まだまだアツく勇ましいアメリカのシニアツアー

 年を取って丸くなっていて、和気あいあいで試合を楽しんでいる。そんなイメージとはまったく逆だった。みんな勇ましかった。ミスをすると若いとき以上に自分に激怒したりする選手がすごく多く、「エーッ?こんな感じなのか」と思った。ビックリしているうちにやられちゃった、という感じだ。コース設定も簡単じゃない。日本のレギュラーツアーより難しいコースもあった。

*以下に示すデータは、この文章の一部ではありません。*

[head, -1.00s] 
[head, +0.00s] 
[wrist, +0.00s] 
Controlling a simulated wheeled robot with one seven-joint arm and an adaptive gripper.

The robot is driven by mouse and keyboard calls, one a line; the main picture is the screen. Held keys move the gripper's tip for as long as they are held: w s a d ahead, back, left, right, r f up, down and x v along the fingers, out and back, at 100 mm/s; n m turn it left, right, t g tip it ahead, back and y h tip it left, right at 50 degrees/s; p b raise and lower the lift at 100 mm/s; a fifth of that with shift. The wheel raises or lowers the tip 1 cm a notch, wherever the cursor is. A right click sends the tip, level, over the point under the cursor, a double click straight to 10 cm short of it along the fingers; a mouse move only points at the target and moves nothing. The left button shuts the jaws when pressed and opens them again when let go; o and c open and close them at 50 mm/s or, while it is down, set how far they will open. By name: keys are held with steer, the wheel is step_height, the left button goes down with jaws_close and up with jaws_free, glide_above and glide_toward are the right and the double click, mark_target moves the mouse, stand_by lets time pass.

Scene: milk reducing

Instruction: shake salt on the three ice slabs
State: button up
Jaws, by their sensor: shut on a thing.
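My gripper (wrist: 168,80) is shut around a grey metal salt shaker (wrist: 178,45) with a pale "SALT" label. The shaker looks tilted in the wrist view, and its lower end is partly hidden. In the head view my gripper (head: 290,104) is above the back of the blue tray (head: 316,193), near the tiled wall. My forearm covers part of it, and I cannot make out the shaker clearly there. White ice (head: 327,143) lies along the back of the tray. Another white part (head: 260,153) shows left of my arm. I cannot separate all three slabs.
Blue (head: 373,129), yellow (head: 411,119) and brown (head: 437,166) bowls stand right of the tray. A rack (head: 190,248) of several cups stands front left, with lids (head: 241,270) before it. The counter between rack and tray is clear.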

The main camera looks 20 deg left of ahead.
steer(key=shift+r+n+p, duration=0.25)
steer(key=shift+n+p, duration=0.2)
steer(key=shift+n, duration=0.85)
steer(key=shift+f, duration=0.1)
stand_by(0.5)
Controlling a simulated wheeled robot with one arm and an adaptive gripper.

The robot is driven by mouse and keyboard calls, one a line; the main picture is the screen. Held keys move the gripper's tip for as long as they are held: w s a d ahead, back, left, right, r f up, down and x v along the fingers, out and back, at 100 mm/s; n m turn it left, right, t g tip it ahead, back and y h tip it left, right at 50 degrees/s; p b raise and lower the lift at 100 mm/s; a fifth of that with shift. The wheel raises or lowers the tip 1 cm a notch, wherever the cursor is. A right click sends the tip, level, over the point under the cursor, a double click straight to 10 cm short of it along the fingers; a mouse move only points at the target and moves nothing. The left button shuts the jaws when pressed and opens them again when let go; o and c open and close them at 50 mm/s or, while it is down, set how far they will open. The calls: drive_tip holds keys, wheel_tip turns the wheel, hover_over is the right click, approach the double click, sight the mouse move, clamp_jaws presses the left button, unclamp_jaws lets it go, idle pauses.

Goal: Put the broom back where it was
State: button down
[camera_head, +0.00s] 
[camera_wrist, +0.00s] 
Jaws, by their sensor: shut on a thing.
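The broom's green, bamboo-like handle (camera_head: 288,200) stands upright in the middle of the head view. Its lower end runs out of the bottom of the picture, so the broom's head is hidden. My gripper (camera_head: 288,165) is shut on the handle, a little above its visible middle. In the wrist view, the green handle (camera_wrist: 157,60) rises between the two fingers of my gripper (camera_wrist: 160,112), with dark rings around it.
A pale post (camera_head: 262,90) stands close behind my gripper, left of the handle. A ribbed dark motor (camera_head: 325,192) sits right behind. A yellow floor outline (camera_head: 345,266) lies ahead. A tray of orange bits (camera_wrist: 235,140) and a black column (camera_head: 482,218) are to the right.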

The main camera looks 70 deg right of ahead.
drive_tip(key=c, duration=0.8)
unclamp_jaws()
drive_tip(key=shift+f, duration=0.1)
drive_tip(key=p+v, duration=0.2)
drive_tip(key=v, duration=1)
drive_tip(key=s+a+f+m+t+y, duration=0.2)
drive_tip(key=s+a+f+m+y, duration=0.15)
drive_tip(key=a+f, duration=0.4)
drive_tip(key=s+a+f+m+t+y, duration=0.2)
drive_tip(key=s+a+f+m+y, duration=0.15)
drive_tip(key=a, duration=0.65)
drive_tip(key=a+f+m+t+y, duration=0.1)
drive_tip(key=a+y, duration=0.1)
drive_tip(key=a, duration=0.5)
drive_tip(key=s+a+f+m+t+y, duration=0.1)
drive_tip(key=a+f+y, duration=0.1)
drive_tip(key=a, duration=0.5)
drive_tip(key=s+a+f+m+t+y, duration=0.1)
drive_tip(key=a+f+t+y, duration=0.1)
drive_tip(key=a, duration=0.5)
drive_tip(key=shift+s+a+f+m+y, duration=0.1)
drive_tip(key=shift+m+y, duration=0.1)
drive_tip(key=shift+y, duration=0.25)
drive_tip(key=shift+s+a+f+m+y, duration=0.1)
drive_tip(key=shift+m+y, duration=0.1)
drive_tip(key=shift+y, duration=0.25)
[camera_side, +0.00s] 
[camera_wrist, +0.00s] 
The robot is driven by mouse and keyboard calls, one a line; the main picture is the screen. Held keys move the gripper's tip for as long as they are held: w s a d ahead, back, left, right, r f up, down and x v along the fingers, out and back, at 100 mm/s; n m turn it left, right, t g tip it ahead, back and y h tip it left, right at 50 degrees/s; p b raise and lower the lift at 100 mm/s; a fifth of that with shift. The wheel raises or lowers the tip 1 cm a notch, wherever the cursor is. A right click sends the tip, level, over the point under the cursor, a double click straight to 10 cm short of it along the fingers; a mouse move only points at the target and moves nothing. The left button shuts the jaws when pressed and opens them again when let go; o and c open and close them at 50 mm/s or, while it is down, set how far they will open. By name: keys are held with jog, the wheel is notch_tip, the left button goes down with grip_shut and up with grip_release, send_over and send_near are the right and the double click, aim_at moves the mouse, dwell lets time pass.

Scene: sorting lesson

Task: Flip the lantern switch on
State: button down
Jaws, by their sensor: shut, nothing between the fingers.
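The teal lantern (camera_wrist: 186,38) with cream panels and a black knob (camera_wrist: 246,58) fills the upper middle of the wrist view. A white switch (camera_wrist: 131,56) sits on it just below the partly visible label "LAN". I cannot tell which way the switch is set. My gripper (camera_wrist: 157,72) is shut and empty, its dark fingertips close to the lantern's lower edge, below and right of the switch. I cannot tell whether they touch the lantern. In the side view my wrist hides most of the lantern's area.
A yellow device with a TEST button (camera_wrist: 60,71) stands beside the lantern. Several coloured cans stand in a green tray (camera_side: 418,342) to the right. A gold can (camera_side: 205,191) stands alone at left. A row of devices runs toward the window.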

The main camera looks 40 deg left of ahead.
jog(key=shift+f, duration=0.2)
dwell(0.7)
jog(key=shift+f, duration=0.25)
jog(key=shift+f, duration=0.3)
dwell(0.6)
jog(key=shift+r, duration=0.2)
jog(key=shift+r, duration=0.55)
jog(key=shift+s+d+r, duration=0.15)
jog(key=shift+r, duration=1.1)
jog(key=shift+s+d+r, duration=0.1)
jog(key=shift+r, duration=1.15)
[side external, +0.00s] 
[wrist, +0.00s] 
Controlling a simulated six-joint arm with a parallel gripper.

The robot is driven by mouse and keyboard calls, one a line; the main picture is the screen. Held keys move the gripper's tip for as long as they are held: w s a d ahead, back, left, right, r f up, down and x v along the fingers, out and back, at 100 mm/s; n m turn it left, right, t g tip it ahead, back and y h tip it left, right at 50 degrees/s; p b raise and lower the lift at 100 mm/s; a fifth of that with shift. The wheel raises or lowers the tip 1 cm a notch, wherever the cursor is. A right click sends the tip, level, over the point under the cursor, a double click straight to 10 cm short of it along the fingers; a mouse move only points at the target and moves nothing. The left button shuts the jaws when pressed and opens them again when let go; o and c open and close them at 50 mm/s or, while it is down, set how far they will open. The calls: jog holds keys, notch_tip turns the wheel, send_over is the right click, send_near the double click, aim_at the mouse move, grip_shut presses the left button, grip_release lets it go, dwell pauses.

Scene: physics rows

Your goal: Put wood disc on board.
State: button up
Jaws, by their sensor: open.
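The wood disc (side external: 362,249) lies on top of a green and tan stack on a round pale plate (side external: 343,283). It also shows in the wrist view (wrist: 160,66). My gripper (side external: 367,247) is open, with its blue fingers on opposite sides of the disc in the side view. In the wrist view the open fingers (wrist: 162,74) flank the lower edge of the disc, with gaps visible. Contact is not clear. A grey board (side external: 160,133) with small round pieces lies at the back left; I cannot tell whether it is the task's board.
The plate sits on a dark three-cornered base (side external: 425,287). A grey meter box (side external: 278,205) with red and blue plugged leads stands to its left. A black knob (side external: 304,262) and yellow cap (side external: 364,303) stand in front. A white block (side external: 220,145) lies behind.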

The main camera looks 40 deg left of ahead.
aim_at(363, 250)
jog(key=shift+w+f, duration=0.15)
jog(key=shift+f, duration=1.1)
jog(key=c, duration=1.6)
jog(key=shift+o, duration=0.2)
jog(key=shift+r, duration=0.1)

 でもショックはなかった。あらためて「こっちに帰ってきてよかったな」と思った。厳しさの中には成長の糧がある。まだまだボクは成長したいと願っていたんだ。だからもう一度Qスクールを受け直して、翌年もチャンピオンズツアーにチャレンジした。

 2007年は20試合でトップ10が10回。賞金ランク19位でシード権を獲った。その後、フルタイムでのチャレンジは2011年まで続けた。プレーオフまでいって2位に入ったのが最高成績で、勝てなかったのは残念だったけど、挑んだことで得られたものはここでもすごく大きかった。

 2016年。ボクは60歳になる。誕生日がくる5月には還暦を迎えるけど、これからも一歩ずつ、前に進んでいきたい。そう思って昨年末、59歳でチャンピオンズツアーのQスクールに挑んだ。望外のものを得られることがあれば、切望しても得られないものもある。ゴルフも人生もそれは同じだし、やり直しがきかないのも共通点だ。
違うのは、ゴルフには18ホールという区切りがあるが、人生のチャレンジには区切りはないことだ。だからこそ、何歳になっても前に進みたい。

 一歩ずつ、前に進んでいきたい。









ゴルフも人生もやり直しはきかないがゴルフには18ホールという区切りがある。でも人生には区切りがない。だからこそ、いくつになっても前に進みたい。



尾崎直道 おざき・なおみち
1956年5月18日生まれ。174cm、86kg。プロ入り8年目の1984年「静岡オープン」で初優勝。91年に賞金王に輝いたあと、93年から米ツアーに挑戦し8年連続でシード権を守る。ツアー通算32勝、賞金王2度、日本タイトル4冠。2006年から米シニアツアーに参戦。12年日本シニアツアー賞金王。14年はレギュラーとシニアの両ツアーを精力的に戦い「日本プロゴルフシニア選手権」で2年ぶりの優勝。今季も勝利をめざし両ツアーを戦う。徳島県出身。フリー。